Construct a graph structure on set of cities with relations, select those pairs of cities having same kind of best travel agency as elements of same relation.

Step 7 :

Write all elements of relations with their membership values, resulting relations \( \mu _{1}, \mu _{2}, \ldots , \mu _{n} \) are fuzzy sets on \(R_{1}, R_{2}, R_{3}, \ldots , R_{n}\), respectively and \((\sigma , \mu _{1}, \mu _{2}, \ldots , \mu _{n} )\) is a fuzzy graph structure.

Step 8 :

Draw the fuzzy graph structure whose every edge identify best traveling service among corresponding cities.

4 Conclusions

Graph structures are widely useful in studying some structures, including graphs, labeled graphs, signed graphs, edge colored graphs and have numerous applications in various domains. In some cases, certain aspects of graph-theoretical systems may be ambiguous. Use of fuzzy methods in dealing vague notions and uncertainty is quite natural. Fuzzy graph structures have many advantages to cope with vagueness and uncertainty. In this paper, we have introduced semi strong min-product of fuzzy graph structures, regular fuzzy graph structures, strong and complete regular fuzzy graph structures.
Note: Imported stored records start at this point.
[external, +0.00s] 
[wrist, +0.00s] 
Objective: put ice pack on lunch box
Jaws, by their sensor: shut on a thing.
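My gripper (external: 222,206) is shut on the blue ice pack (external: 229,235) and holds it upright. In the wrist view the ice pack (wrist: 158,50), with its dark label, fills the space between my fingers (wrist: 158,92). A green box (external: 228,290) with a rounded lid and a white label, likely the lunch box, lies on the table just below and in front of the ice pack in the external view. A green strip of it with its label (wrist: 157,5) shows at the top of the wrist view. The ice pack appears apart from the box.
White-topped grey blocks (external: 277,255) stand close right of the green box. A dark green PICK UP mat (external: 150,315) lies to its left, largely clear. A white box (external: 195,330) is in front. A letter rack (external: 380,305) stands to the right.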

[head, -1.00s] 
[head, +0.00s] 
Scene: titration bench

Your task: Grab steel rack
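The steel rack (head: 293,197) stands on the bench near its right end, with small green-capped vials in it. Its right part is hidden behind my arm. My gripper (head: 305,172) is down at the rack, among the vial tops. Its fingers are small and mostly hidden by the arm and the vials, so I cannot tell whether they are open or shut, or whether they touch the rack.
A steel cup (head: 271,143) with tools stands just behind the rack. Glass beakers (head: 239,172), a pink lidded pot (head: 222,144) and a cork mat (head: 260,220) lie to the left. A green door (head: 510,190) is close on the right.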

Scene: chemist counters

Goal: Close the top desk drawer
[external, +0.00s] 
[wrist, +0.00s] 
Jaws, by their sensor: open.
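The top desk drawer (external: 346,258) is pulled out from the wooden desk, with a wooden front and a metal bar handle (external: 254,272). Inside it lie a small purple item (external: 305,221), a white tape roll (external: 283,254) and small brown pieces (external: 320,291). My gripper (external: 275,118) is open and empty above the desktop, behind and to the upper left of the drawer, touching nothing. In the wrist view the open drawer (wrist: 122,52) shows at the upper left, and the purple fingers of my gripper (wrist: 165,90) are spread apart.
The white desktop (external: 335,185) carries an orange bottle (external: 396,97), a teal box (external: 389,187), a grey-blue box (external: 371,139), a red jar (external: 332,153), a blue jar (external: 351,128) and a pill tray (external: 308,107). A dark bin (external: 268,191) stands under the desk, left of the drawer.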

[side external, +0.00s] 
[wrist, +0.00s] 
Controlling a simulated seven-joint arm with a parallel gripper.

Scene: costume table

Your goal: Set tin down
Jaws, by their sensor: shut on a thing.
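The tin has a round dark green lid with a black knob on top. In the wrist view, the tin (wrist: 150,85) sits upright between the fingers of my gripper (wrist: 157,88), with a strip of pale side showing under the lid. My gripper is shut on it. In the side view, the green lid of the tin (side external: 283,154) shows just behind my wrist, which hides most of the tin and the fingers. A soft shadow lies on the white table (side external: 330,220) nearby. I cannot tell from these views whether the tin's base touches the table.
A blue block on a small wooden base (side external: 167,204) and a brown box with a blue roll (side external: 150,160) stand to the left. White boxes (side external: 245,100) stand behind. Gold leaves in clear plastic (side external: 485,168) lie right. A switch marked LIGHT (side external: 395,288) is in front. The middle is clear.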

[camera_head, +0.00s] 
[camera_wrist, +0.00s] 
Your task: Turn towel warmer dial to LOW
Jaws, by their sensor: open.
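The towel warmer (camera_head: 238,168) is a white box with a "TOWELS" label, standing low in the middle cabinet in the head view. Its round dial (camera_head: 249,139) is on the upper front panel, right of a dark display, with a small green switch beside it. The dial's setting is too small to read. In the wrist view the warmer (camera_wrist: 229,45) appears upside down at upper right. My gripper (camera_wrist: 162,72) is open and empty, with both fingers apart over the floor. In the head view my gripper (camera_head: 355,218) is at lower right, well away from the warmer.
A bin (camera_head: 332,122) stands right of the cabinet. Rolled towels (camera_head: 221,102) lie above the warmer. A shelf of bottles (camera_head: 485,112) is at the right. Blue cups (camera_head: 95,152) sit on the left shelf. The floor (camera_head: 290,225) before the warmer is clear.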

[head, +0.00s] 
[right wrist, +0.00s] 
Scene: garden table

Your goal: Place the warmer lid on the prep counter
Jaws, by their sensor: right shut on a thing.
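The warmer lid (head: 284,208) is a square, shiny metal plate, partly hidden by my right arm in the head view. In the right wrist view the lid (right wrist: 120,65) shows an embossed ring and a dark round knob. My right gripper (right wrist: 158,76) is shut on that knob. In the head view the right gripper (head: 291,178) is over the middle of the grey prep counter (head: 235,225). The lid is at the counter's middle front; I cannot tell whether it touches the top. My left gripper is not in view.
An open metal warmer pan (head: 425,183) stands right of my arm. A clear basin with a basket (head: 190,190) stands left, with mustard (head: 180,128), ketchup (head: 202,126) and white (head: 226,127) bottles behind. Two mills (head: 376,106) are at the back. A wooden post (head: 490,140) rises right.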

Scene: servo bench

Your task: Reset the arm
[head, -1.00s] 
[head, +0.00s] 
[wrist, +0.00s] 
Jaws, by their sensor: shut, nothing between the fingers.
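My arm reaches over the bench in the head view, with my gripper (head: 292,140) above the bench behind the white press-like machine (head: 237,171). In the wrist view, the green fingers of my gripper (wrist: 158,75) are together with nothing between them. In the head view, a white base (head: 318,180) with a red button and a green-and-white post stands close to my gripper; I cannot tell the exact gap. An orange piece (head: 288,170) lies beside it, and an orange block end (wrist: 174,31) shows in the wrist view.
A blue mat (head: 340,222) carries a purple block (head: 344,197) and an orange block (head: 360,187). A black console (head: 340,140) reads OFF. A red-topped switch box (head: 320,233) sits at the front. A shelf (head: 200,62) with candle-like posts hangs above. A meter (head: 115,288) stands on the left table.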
Moreover, we have defined degree of a vertex in semi strong min-product of fuzzy graph structures. We have also discussed total degree of a vertex in semi strong min-product of fuzzy graph structures and explained some properties of all these concepts with detailed examples. Furthermore, we have presented an application of fuzzy graph structures in decision-making, that is, identification of best traveling service. We aim to extend our work to: (1) Pythagorean fuzzy graph structures, (2) Bipolar fuzzy graph structures, (3) Soft fuzzy graph structures, (4) Rough fuzzy graph structures, (5) Rough fuzzy soft graph structures, and (6) Fuzzy soft graph structures.